At night, cruise around on an electric scooter or catch a cab and hit up some of the side street stalls and get “shao kao” BBQ. The walkability of Shanghai is excellent and if you’re up for exploring, there’s never a dull moment in the city. Given that Shanghai is the most international, you’re bound to meet people from all over the world. Shanghai has a ton of things for you to do such as karaoke, bowling, tons of clubs, laser tag, arcades, there’s even a shooting range. There’s no limit to what you can do in Shanghai.

The Downside to Living in Shanghai ☁️

Pollution can be a problem, and many people wear facemasks. The PM 2.5 levels can get pretty high during the winter months and the weather can be grey, gloomy, overcast, and rainy. The wet cold can be an issue for new English teachers who come from a warmer climate that they’re used to back home.

Alternatively, some complain that it can get too hot in the summer. So, when you mix hot weather and the feeling of being too crowded, you may consider escaping out west to Suzhou which is just a short 100km away and is a less hectic place to live.

What’s it like living in Suzhou 🏕️?

Some say it can be “boring,” or that there isn’t much to do in Suzhou. Well compared to Shanghai, yes, this can be true. But if you’re the type that enjoys nature, quiet, and a more laid-back way of living, then Suzhou may be your best bet. Suzhou is an ancient city with over 2,500 years of history. Like the Venice of China, explore the canals and the famous gardens in your free time.

Unlike Shanghai where most people funnel into tubes underground and shove along to get on the metro. You’ll get to use the public busses in Suzhou a lot more, and if you’re feeling like getting some fresher air (compared to Shanghai) just hop on the city bicycles.

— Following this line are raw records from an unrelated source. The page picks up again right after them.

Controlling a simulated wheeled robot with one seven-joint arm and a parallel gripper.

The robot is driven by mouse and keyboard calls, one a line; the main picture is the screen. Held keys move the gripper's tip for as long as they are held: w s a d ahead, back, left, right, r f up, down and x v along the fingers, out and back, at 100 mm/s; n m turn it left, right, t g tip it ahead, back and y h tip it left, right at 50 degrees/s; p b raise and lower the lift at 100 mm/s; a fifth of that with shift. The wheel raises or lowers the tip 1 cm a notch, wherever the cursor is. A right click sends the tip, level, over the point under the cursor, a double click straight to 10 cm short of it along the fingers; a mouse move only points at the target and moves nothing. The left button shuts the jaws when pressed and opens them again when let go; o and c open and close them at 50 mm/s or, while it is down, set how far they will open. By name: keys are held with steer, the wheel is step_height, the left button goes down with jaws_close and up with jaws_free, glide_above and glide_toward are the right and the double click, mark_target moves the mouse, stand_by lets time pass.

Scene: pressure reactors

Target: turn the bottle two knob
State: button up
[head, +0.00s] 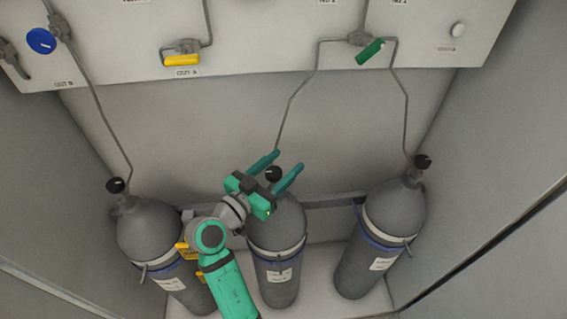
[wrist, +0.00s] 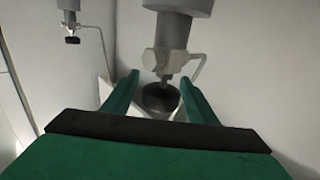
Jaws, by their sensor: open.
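The middle grey gas bottle (head: 275,228) stands upright between two others. Its small black round knob (head: 273,174) is on top. I take it for bottle two, but its label is too small to read. My gripper (head: 288,160) is open, with one green finger on each side of this knob. In the wrist view the knob (wrist: 160,98) sits between the two fingers (wrist: 160,78), with a gap visible on both sides. I cannot tell whether a finger touches it. My gripper hides part of the bottle's top.
The left bottle (head: 150,235) and right bottle (head: 394,212) stand close by with black knobs. A rail (head: 335,200) runs behind. Thin pipes (head: 293,97) rise to a panel with yellow (head: 181,60), green (head: 370,52) and blue (head: 41,41) handles. Cabinet walls close both sides.

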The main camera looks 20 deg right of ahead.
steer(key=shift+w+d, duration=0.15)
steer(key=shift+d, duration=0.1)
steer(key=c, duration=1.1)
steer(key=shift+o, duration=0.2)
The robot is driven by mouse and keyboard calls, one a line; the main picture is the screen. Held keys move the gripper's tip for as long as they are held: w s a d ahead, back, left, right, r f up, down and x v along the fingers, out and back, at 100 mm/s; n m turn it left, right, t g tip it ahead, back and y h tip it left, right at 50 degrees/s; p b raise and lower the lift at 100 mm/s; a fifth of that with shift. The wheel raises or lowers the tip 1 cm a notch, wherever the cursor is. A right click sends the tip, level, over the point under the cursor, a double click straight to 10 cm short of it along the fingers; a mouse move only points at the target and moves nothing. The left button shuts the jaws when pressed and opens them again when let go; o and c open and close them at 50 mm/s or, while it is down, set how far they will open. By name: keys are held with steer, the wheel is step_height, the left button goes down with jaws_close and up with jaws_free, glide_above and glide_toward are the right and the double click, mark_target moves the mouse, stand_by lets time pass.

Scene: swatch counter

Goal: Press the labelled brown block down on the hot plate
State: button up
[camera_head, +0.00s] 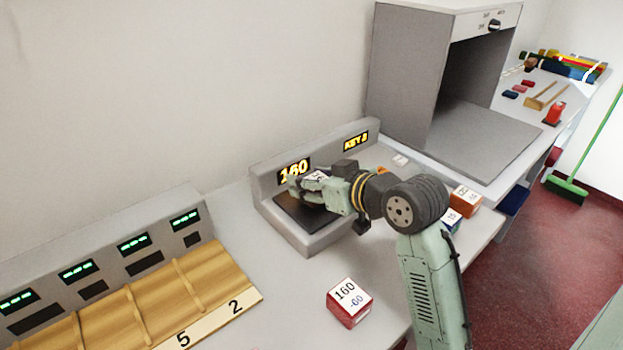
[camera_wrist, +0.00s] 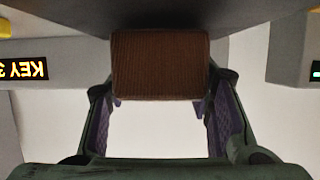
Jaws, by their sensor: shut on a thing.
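The brown block (camera_wrist: 160,65) has a ribbed side and sits between my gripper's fingers in the wrist view. In the head view its white labelled top (camera_head: 316,176) shows only in part, behind the fingers. My gripper (camera_head: 312,187) is shut on it, over the dark hot plate (camera_head: 294,211) of a grey unit. The display (camera_head: 294,169) behind the plate reads 160. My gripper hides the block's lower edge, so I cannot tell whether it touches the plate.
A red block labelled 160 and -60 (camera_head: 349,303) stands on the counter in front. A wooden rack (camera_head: 150,300) is at left, a grey booth (camera_head: 400,85) behind.

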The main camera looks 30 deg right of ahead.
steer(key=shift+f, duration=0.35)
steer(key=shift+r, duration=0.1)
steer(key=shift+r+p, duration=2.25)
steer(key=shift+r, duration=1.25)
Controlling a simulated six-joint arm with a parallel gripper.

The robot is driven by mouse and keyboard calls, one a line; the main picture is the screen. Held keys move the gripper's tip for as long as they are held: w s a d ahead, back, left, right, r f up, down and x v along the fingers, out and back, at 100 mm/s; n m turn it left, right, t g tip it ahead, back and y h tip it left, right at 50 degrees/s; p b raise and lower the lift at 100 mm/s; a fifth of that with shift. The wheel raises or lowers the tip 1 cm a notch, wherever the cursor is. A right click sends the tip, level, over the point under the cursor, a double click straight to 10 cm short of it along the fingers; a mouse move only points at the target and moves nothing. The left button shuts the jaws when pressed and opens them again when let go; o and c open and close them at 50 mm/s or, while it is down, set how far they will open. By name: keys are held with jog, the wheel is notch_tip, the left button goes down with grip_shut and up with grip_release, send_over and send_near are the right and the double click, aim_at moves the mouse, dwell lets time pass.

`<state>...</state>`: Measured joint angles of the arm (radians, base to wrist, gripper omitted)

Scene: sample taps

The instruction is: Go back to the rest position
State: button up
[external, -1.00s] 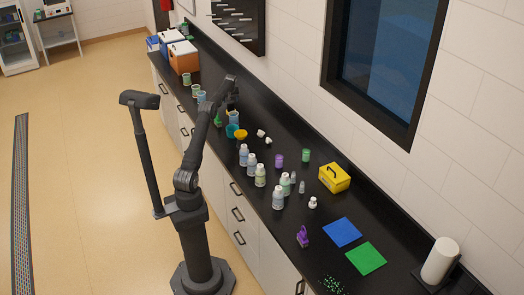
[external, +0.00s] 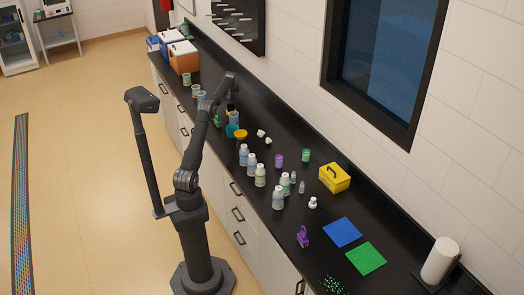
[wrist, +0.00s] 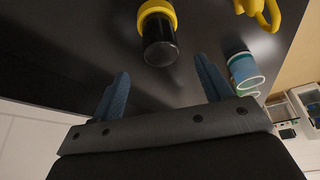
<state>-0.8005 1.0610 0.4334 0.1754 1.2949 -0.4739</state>
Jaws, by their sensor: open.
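My gripper (wrist: 161,67) is open in the wrist view, its two blue fingers spread with nothing between them. Beyond the fingertips is a black cylinder with a yellow collar (wrist: 157,16), apart from the fingers. In the external view my gripper (external: 231,98) is over the far part of the black counter, above a blue bottle (external: 233,118). Its fingers are too small to make out there.
A yellow funnel-like piece (external: 241,134) and several bottles (external: 251,161) stand along the counter towards me. Blue-green cups (wrist: 243,70) are right of the fingers in the wrist view. A yellow box (external: 335,178) is farther right. Coolers (external: 183,57) stand at the far end.

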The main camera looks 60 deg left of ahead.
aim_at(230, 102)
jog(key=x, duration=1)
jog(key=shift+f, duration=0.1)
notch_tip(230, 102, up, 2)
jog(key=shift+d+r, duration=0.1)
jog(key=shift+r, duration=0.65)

Suzhou is near Taihu lake and offers a lot more in terms of outdoor activities. If you’re an English teacher that wants to get out into nature, Suzhou is your best bet.

The cost of living is lower than in Shanghai (around 30% cheaper). The average is around 5,000 to 6,000 RMB per month in Suzhou. Rent would be cheaper (3,000 RMB), and the salary (7,000 RMB – 13,000 RMB) would be slightly less than teaching in a larger Tier 1 city like Shanghai, but given the tradeoff, many English teachers prefer the lifestyle Suzhou has to offer.

Because Suzhou is “out there” it can be difficult for English teachers to make friends. There’s still bad air quality, but slightly better than Shanghai, and the Internet and Wi-Fi is just about as slow as it would be in Shanghai, too. Look at our article about teaching English in Suzhou, and of course, check available teaching vacancies in Suzhou.

Which City is Best for You ❤️?

If you’re having trouble choosing between Shanghai and Suzhou, keep in mind that if you ever want a change of pace, you can always hop on the bullet train between the two cities, which only takes 27 minutes! You can enjoy the best of both worlds.

As an English teacher in China, you’ll have plenty of options and job opportunities in many of the cities. Overall, you can’t go wrong, as each city has its very own distinct charm and after living in either Suzhou or Shanghai, you’re sure to enjoy a nice lifestyle, meet interesting people, and gain lifelong memories from experiences working as an English teacher.